Dear Boundless Families:
The outdoor crew returned safely to port this afternoon. I got to hang with them on Friday night, and also led them through the whitewater madness on Saturday, which proved to be not so maddening after all.
The river dropped two feet from the last time we were there. Had it dropped four feet, the obstacles would have presented a new set of sweat inducing challenges. But at two feet, the river found its own sweet spot, and the descent went smoothly, without stress, and nary a canoe dump.
So what we had before us was a group that found its sweet spot on day one, meeting a river with its own sweetness.
The result? Paradise. There’s no other word for it. The joy on their faces was magnetic. Every last one of them.
Stranger called a Houdini maneuver on Saturday morning. The staff wake up an hour earlier than the kids and simply vanish into thin air, leaving only a note of instruction as to what time the group is expected to dip their paddles in the water. Call it an ultimate group dynamics exercise.
9:00am was the challenge. Tents need to be taken down, breakfast prepared, and elaborate no-trace clean up protocol must be adhered to. 70,000 loose articles must be fit neatly into packs. Shit jobs and joe jobs abound when breaking camp.
Perched from their clandestine lookout points, the staff observed expected early morning whining transform into a team that behaved like a well oiled machine.
I challenged the staff to a pool – exactly what time the group would dip their first paddle into H2O. One staff chose 9:22. The other two 9:40 and 9:14 respectively. I chose 8:52. A chocolate bar was at stake to the winner – serious business.
I won, ha ha. They made 8:59, and were proud as acne prone peacocks when everyone reunited.
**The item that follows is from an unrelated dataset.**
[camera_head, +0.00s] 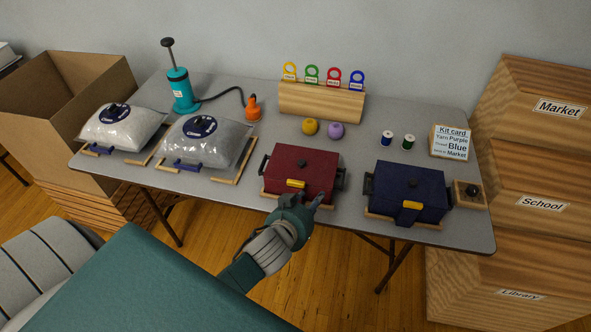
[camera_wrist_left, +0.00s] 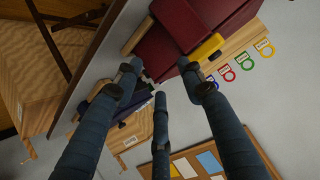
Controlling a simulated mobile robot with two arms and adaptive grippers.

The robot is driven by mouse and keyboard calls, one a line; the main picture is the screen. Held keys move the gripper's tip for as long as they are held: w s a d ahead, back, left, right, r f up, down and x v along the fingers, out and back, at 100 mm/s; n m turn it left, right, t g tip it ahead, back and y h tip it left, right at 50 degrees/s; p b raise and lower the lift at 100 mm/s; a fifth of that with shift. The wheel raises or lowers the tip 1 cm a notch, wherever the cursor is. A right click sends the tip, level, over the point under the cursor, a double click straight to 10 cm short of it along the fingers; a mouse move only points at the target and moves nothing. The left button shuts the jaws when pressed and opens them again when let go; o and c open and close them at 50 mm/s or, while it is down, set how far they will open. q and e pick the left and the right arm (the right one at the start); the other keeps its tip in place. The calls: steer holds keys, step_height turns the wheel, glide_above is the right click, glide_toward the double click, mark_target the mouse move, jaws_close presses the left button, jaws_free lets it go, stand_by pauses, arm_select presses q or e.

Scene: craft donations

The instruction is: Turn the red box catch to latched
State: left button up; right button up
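The red box (camera_head: 302,168) stands lidded on a wooden base at the front middle of the table. Its yellow catch (camera_head: 295,183) lies level across the front; it also shows in the wrist view (camera_wrist_left: 207,47). I cannot tell whether it is latched. My left gripper (camera_head: 305,202) is just in front of and below the catch, hiding part of the box's lower front. In the wrist view its fingers (camera_wrist_left: 160,85) are spread with nothing between them. One fingertip is close to the catch; contact is unclear. My right gripper is not in view.
Two filled bags (camera_head: 205,140) lie left on wooden frames. Yarn balls (camera_head: 310,126) and a wooden ring stand (camera_head: 320,103) are behind the red box. The table's front edge is near my gripper.

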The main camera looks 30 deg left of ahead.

How interesting that adults with them everyday underestimated their capacity. Perhaps a lesson for the reader who believes the way kids behave at home transfers to the outside world. Teens more often than not are just fine out there in the indifferent universe.
As to English, tomorrow is a day where the kids polish up their final essays. They were running around in a field game this afternoon called “MANHUNT” to burn off some literary steam. That group, declared officially by Sam, “is the most adept group Boundless has ever seen in an English class”.
Parents, please expect a group of very happy kids to come home on Tuesday.